Last week, the Dutch research world was startled by the revelation of a serious case of fraud (article in Dutch only). The data used in psychological research turned out to be fictitious. My position is that the widespread use of the computer leads to ‘creative research,’ but that it can also contribute to the prevention of fraud. In fact, the good use of digital media can improve the quality of research.
The tendency to polish up research data or even to fabricate it arises primarily as a result of the great pressure placed on researchers to constantly produce new and striking results. Standing out within the world of science and academia as well as within society as a whole is a precondition in today’s world for receiving recognition and funding. The impact of the research thus becomes more important than the methodology.
At the same time, the computer has penetrated right into the capillaries of research practice. This was made possible particularly by the fact that the computer allows the fast analysis of data. It has become very easy to carry out a few statistical analyses on a set of measurement points, to produce some attractive graphs to accompany the analysis and to identify links. It is no surprise that tools such as Excel, Matlab and SPSS are so popular. The computer is therefore used primarily as a number cruncher. The problem is that the descriptive side of research is now overlooked as a result. Moreover, the process of data collection is invisible to outsiders. Research data is stored in individual computer files, spread over different systems. If the data can even be retrieved, it is often little more than numbers in tables, with no explanation of the parameters used, methods, materials etc. There is no careful and cohesive description of the complete set of observations, as would have been the case in a traditional lab journal.
Due to recent developments within the world of information science, it is becoming possible to retrieve the descriptive element of good research. In this regard, we have to make a distinction between (1) the careful making of notes, in such a manner that other people would in principle be able to interpret and use the data – in other words, basic good research practice; and (2) making the data accessible, if necessary subject to restrictions. The distinction is important, as the former is often used as an argument not to do the latter, or vice versa. The practice demonstrates that researchers exhibit rather a lot of resistance to producing well-annotated and easily retrievable datasets. ‘That takes up too much of my time,’ ‘other people might steal my data,’ ‘the experiment failed,’ ‘my data wouldn’t be any use to anyone else,’ ‘no-one does that, so why should I?’ – these are a few of the standard responses.

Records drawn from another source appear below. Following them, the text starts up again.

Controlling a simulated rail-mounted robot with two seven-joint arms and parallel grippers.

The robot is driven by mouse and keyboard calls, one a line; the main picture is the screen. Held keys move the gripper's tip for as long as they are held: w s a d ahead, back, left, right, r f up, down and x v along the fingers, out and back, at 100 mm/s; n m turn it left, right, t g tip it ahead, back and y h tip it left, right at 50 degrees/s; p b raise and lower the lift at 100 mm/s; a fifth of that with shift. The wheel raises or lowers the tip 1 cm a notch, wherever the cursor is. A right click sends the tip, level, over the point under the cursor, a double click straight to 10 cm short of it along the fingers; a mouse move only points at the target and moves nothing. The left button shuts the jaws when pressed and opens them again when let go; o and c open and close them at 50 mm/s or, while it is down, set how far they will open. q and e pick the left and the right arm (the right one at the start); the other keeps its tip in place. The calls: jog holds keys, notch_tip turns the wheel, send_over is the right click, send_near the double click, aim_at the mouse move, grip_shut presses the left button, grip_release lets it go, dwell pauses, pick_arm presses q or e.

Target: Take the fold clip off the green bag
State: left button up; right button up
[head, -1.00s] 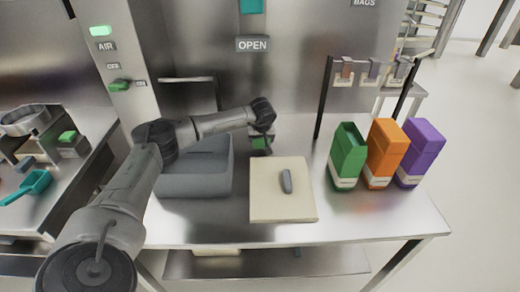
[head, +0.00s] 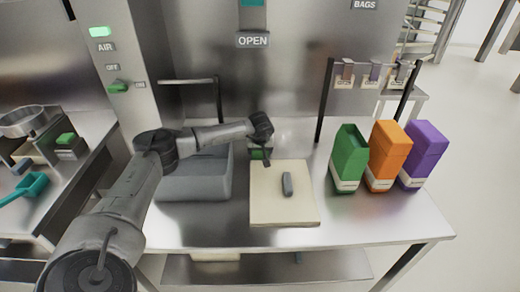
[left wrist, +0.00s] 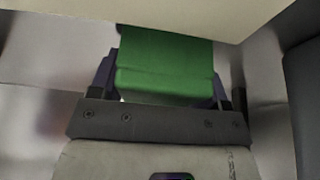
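The green bag (head: 349,158) stands upright on the right of the steel table. Its top looks open and peaked, and I see no clip on it. My left gripper (head: 259,150) is well left of the bag, low behind the pale board. It has a green piece (head: 257,155) at its fingers. In the left wrist view this green piece (left wrist: 165,65) fills the gap between the dark fingers, which appear to press its sides. I cannot tell whether it is the fold clip. My right gripper is not in view.
A pale board (head: 270,212) with a small grey piece (head: 287,184) lies mid-table. A grey bin (head: 195,185) is left of it, under my arm. An orange bag (head: 388,155) and a purple bag (head: 424,153) stand close beside the green one. A rack (head: 332,95) stands behind.

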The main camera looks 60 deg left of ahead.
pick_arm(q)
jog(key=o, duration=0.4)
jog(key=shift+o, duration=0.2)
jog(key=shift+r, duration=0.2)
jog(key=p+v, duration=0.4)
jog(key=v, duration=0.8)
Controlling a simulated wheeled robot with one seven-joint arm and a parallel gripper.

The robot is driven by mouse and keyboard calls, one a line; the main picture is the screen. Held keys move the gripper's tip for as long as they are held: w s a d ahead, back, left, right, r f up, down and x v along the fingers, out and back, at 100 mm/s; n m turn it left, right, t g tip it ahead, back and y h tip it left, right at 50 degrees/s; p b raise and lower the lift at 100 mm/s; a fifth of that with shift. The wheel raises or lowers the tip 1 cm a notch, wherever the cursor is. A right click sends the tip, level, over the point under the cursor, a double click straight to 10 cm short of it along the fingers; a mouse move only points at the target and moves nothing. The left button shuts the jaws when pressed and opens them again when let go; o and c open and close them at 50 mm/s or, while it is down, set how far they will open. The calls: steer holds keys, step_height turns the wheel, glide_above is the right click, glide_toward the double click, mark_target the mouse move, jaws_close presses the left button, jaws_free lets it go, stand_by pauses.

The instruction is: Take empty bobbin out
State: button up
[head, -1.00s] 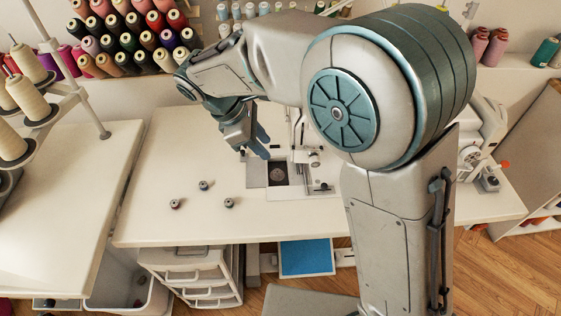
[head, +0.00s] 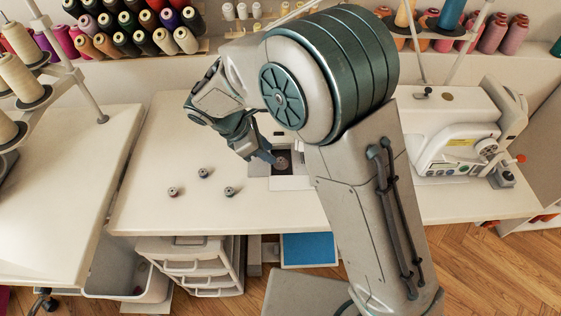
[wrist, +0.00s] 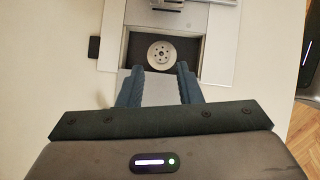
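The empty bobbin (wrist: 161,55) is a pale metal disc with holes, lying in a dark square recess in the sewing machine's bed plate (wrist: 214,45). In the head view the bobbin (head: 282,162) shows small and grey in the same recess. My gripper (wrist: 160,72) is open, with its two blue fingers apart on either side of the bobbin's line, just short of the recess. Nothing is between the fingers. In the head view my gripper (head: 268,157) is at the left edge of the recess. My arm hides much of the machine.
Several small bobbins (head: 204,173) stand on the white table (head: 150,215) left of the machine. The sewing machine body (head: 455,135) stands to the right. Thread cones (head: 162,40) line the back wall. The table's front left is clear.

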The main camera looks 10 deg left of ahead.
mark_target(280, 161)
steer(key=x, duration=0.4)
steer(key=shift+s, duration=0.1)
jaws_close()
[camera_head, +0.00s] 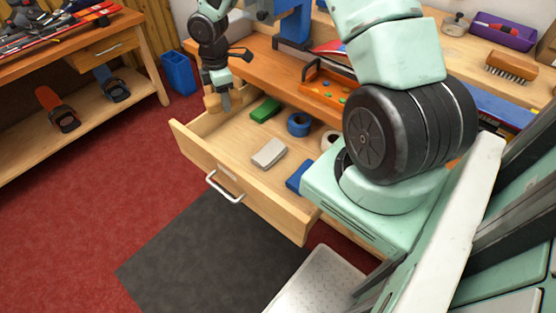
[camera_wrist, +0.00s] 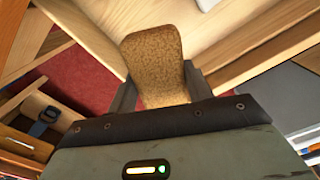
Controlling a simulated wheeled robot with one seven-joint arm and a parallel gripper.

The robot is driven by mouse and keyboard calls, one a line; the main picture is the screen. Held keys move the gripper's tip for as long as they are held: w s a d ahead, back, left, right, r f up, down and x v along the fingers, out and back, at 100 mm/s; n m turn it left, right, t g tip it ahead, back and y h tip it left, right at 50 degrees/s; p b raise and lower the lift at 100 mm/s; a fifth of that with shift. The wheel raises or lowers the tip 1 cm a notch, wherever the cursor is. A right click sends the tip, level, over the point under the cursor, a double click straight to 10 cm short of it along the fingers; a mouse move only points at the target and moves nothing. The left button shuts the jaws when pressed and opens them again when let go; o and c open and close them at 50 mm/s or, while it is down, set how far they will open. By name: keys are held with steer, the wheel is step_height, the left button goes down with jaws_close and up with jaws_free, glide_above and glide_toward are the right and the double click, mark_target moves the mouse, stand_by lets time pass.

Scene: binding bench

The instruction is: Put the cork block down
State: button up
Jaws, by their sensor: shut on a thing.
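The cork block (camera_wrist: 152,58) is tan and speckled, with rounded corners, and stands out between my gripper's fingers in the wrist view. My gripper (camera_wrist: 160,92) is shut on it. In the head view my gripper (camera_head: 226,101) points down at the far left corner of the open drawer (camera_head: 206,167), and the cork block (camera_head: 211,102) shows beside the fingers. I cannot tell whether the block touches the drawer's side wall or hangs above it.
The drawer holds a green block (camera_head: 265,109), a blue tape roll (camera_head: 299,124), a pale grey block (camera_head: 269,153) and a blue block (camera_head: 298,177). Bare drawer floor shows between them. An orange tray (camera_head: 324,91) lies on the bench. A blue bin (camera_head: 179,72) stands on the floor.

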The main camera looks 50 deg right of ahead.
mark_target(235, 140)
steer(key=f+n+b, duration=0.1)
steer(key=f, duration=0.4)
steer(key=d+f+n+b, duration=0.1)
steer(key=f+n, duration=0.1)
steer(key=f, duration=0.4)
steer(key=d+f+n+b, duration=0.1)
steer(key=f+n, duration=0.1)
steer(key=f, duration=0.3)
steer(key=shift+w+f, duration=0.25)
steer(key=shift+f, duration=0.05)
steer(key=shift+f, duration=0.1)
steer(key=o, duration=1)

New computer applications could remove many of these objections, however. They assist with the descriptions of the data, the cohesion and the origin. They are ideal for laying claims to data and results at an early stage and for making these known. It becomes possible to trace and verify the material on which publications are based. This results in essential principles of scientific research resurfacing, namely verifiability and reproducibility. Standard publications do not offer this option at a satisfactory level. Research institutes invest heavily in attractive and expensive project management tools. They now need to make the step towards looking after and using the research data itself - after all, that is the actual ‘treasure chest’.
Can fraud be combated in this way? No, ultimately people will of course always be able to find ways of distorting data. However, the tendency towards this can be reduced by demanding the careful description of research materials and by making them accessible in principle. This also boosts the quality of the research and promotes cooperation!
Jan Top, Senior researcher at Wageningen UR Food & Biobased Research and professor of Knowledge Management in Agrifood at the VU University Amsterdam.